John Jackson, president of William Jessup University, a private Christian institution near Sacramento, recently sent an email to its 1,500-member pastor network encouraging them to join the campaign. He said Christians are often reluctant to get involved in politics because they believe there should be a divide between secular and sacred activities.
“All of life is spiritual,” he said. “The proponents have mastered the media. And our hope is that we will be able to mobilize the masses.”
Separately from the official opposition campaign, a handful of religiously-affiliated groups have launched websites to organize against Prop. 1.
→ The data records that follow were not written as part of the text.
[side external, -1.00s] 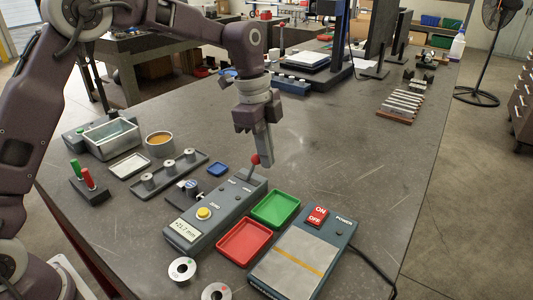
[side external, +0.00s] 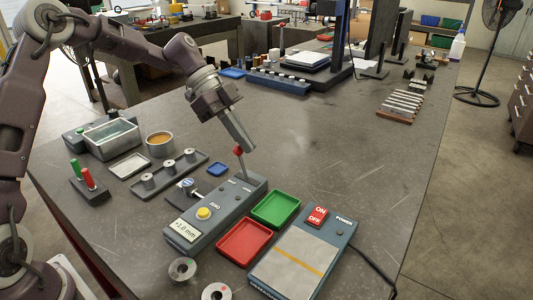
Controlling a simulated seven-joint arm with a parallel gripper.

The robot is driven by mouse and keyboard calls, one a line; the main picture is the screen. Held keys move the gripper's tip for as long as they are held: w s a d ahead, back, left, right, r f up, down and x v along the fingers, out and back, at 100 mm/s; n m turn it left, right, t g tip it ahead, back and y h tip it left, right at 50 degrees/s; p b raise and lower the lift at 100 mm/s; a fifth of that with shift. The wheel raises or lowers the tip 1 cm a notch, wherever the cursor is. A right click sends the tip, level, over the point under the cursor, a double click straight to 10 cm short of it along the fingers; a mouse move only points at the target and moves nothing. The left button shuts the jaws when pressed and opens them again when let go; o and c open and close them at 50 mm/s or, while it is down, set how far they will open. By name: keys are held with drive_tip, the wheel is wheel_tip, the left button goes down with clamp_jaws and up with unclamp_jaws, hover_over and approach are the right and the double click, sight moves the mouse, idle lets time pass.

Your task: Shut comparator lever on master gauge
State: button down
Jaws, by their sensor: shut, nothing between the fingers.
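The comparator (side external: 220,213) is a grey box with a yellow button (side external: 204,213) and a display (side external: 187,231) reading about +1.0 mm. Its lever (side external: 243,167) rises from the far end, topped by a red knob (side external: 238,150), and leans slightly left. My gripper (side external: 249,147) is shut and empty, tilted, with its fingertips just right of the knob; I cannot tell whether they touch. A small blue-faced piece (side external: 187,183), possibly the master gauge, sits at the comparator's left side by its probe. Whether the probe touches it is too small to tell.
A red tray (side external: 244,259) and a green tray (side external: 276,208) lie right of the comparator, beside a power box (side external: 303,262). A rack with several metal cylinders (side external: 169,167) stands left. Two rings (side external: 182,270) lie in front.

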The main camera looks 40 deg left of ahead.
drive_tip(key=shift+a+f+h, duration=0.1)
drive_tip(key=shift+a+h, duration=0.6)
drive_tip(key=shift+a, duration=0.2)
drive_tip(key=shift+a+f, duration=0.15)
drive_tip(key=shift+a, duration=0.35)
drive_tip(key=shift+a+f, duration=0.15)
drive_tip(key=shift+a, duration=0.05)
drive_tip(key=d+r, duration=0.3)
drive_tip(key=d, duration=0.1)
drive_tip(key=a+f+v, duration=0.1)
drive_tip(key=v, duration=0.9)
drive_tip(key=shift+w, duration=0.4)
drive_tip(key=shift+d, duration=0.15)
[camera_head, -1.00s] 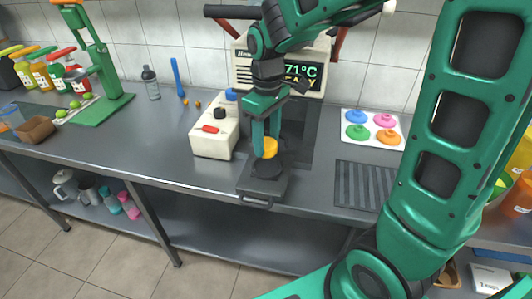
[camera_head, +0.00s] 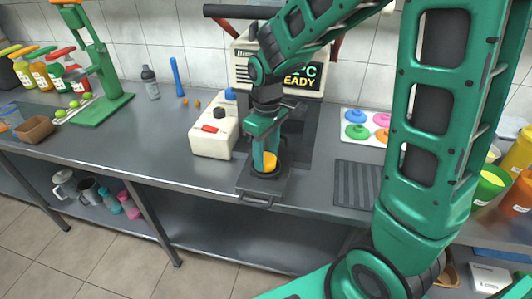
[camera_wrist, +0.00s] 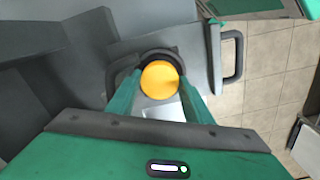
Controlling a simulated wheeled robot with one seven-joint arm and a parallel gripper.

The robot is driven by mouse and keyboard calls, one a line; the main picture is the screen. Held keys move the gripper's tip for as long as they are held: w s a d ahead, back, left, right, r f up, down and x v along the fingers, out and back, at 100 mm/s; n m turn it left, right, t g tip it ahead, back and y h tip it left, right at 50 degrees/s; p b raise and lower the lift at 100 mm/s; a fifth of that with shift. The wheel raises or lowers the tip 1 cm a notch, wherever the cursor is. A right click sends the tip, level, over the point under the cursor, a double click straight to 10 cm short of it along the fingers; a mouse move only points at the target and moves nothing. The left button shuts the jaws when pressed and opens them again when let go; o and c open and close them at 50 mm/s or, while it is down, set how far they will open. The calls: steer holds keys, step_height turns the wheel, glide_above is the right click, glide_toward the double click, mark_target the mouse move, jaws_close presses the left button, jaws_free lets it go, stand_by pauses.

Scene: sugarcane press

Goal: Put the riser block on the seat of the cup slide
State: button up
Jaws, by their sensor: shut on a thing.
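The riser block is an orange-yellow round piece (camera_head: 269,160), also seen from above in the wrist view (camera_wrist: 160,80). My gripper (camera_head: 264,163) is shut on it, with one green finger on each side in the wrist view. The cup slide (camera_head: 256,198) is a dark grey tray with a front handle, pulled out below the machine. Its round dark seat (camera_head: 262,176) is right under the block. In the wrist view the block lies inside the seat's dark ring. Whether its underside touches the seat is hidden.
The machine with a lit display (camera_head: 296,80) stands behind the slide. A cream box with a red switch (camera_head: 213,135) is close on the left. A slotted drain grate (camera_head: 357,184) and a tray of coloured discs (camera_head: 366,126) are on the right.

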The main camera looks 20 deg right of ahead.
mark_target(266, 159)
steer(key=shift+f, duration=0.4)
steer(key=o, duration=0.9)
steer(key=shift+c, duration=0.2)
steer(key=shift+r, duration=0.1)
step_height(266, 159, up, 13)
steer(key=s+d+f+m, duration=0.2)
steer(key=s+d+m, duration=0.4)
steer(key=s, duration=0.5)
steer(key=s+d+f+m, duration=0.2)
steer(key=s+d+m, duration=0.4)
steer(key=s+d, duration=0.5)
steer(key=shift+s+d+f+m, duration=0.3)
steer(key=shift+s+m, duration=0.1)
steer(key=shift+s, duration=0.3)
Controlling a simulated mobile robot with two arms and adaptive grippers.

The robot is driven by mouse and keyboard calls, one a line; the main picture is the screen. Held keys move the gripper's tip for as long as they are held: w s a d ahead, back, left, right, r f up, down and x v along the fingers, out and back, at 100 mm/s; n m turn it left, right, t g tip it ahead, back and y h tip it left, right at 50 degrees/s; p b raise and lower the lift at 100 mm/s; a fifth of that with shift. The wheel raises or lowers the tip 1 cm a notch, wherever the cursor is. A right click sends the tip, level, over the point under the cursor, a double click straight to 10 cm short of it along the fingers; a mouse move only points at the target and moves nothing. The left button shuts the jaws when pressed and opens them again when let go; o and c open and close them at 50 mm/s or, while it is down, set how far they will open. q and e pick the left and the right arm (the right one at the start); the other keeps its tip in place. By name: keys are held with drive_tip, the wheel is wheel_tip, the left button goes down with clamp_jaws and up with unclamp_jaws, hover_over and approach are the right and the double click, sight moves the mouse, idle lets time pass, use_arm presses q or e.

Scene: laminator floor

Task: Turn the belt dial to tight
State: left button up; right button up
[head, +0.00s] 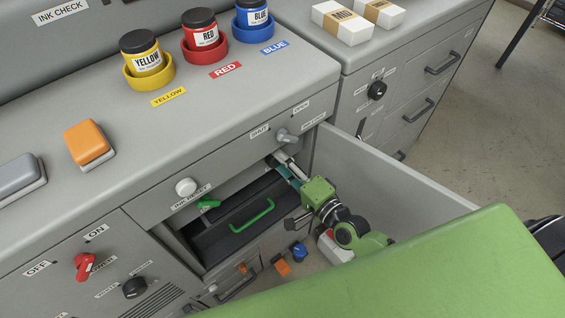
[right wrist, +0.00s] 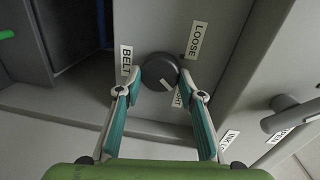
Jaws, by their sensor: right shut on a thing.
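The belt dial (right wrist: 158,68) is a dark round knob with a white mark on its lower right side, towards a partly covered label that reads "IGHT". The "BELT" label (right wrist: 126,62) is left of it and the "LOOSE" label (right wrist: 194,40) is at its upper right. My right gripper (right wrist: 160,82) has a teal-padded finger on each side of the dial and is shut on it. In the head view my right gripper (head: 287,167) reaches into the open bay under the counter, and the dial is hidden there. My left gripper is not in view.
An open grey door panel (head: 385,180) stands right of my right arm. A grey lever (head: 287,136) with "SHUT" and "OPEN" labels is just above my gripper. A dark drawer with a green handle (head: 252,216) is to the left. Ink jars stand on the counter.

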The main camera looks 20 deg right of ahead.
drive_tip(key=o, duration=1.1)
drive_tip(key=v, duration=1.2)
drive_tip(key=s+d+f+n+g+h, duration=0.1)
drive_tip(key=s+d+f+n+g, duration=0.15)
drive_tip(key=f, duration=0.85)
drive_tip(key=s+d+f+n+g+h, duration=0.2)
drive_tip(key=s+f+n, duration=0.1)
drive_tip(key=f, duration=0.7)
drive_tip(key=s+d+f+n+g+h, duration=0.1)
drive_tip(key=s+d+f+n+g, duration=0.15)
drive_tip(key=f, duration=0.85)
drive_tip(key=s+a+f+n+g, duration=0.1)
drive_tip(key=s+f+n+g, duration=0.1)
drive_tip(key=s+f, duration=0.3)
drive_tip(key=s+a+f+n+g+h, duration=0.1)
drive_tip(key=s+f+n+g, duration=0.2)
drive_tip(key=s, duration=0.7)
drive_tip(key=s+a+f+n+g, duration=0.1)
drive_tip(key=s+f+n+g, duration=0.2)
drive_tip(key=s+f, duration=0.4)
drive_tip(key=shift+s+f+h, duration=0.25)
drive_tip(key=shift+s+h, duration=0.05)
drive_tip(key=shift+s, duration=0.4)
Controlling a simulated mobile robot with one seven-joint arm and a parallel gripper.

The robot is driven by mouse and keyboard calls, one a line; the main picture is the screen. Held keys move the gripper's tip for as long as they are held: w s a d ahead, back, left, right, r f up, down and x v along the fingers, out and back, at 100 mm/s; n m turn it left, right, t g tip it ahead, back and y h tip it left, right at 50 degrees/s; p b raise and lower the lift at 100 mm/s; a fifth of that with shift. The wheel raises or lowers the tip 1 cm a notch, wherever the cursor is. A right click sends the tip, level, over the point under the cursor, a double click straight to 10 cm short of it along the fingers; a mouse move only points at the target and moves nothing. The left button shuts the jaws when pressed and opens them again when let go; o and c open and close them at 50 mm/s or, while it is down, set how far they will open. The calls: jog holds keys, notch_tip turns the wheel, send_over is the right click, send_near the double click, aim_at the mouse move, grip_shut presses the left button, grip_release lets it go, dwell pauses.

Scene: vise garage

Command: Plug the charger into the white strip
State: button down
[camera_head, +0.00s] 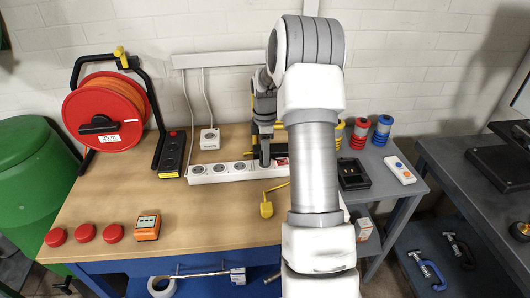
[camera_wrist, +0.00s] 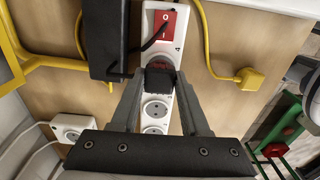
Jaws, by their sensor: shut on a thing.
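The white strip (camera_wrist: 157,108) runs up the middle of the wrist view, with round sockets and a red switch (camera_wrist: 165,24) at its far end. In the head view the strip (camera_head: 222,172) lies along the table's back part. My gripper (camera_wrist: 160,84) is shut on a small black block, apparently the charger (camera_wrist: 160,78), over the strip beside the switch end. A red part shows just beyond it. The block covers the socket under it, so I cannot tell whether it is seated. In the head view my gripper (camera_head: 264,152) points down at the strip, and my arm hides the strip's right end.
A black box (camera_wrist: 103,38) with a dark cable lies close beside the strip. A yellow plug (camera_head: 266,209) and cord lie in front. The front table is mostly clear.

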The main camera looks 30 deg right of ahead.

One site developed by Pray California includes form letters to pastors and priests with actions they can take to prevent “the murder of an innocent, helpless child” from being added to California’s constitution: speaking to their congregations from the pulpit, sending emails, encouraging others to “VOTE for the Lord’s Choices” and praying.
Another site warns on the home page that “Governor Newsom wants birth day abortions to be legal” over a picture of a baby in a trash can next to a woman on an exam table. The campaign is run by Karen England, executive director of the Capitol Resource Institute, which advocates for “Judeo-Christian values in California,” in partnership with Pastor Jack Hibbs of the Calvary Chapel megachurch in Chino Hills.
Hibbs, who headlined a Capitol protest this spring against a bill signed last week by Newsom that prohibits prosecutions for miscarriages, stillbirths and self-managed abortion, declined an interview request.